Translation: we just want to get this guy elected. Motivating the Christian right, for whom abortion remains the signature issue, is more important than gambling on any voters in the middle, many of whom live in those exurbs and smaller cities in the swing states. We can only hope that this strategy will backfire, that voters who support a woman’s right to choose (a clear majority of Americans) and who are tired of the God-gays-and-guns gang having such sway in government, as they have under GWB, will hit the Change button come November 4. (Most of my wife’s Republican family, who live in the battleground county of Washington in the battleground state of PA, are already leaning that way.)

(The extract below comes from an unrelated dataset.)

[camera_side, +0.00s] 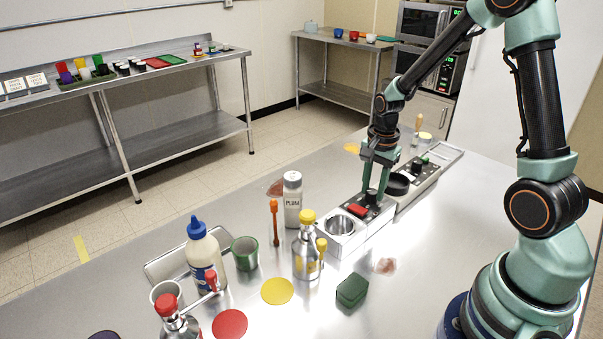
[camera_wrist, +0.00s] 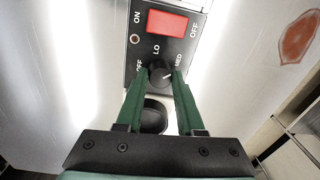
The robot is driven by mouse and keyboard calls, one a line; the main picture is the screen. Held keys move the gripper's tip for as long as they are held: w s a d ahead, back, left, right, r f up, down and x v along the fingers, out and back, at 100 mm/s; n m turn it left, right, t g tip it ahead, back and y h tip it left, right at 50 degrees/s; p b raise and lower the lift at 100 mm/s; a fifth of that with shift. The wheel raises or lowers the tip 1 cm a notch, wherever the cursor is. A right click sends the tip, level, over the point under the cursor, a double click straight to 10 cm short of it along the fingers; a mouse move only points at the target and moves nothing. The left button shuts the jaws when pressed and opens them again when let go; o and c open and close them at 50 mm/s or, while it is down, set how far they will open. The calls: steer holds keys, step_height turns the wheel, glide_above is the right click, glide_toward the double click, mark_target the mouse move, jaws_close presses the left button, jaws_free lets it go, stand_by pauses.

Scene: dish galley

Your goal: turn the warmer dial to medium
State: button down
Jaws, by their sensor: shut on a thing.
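The warmer dial (camera_wrist: 159,72) is a small black knob on a black panel marked OFF, LO and MED. My gripper (camera_wrist: 160,77) is shut on the dial, with one green finger on each side of it. A pale mark on the dial appears to point to the right, toward the MED side; I cannot tell its exact setting. In the side view my gripper (camera_side: 372,200) reaches down to the warmer (camera_side: 348,240), and its fingers hide most of the dial. The warmer's red switch (camera_wrist: 167,22) lies between ON and OFF; it also shows in the side view (camera_side: 357,209).
A metal well (camera_side: 340,225) sits at the warmer's near end. A black pan (camera_side: 397,184) stands behind my gripper.

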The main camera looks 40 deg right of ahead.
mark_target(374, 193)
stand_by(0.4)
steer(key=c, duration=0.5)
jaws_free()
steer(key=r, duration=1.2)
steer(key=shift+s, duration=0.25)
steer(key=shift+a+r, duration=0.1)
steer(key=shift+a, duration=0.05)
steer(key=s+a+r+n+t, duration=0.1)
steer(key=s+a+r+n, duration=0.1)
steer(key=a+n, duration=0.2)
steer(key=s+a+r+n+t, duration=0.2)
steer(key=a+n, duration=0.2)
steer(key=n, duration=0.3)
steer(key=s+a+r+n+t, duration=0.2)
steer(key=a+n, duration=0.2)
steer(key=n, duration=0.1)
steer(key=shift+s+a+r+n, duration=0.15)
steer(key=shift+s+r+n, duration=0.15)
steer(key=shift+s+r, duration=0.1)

But hoping (or praying) alone won’t do it. If you haven’t already, find a way to volunteer to work for Obama. Calling the fairies and trolls you know in California and New York (and I know plenty of both) won’t help; we’ve got those states. You need to start reaching out into the red states and trying the gentle art of suasion instead of the bellicose rhetoric of partisanship. Ask people: do you care about climate change? Because Palin and all she represents think it’s part of God’s plan, and the war in Iraq was a Holy War. (Check out this church video from June of this year if you think I’m exaggerating.) Despite McCain’s past statements about the environment, he has backed away from that stance in the last year, and I guarantee he will do far too little too late as president, and has already said he will choose anti-Roe judges for the Supreme and federal courts. You’ve got to dance with the Orcs that brought you.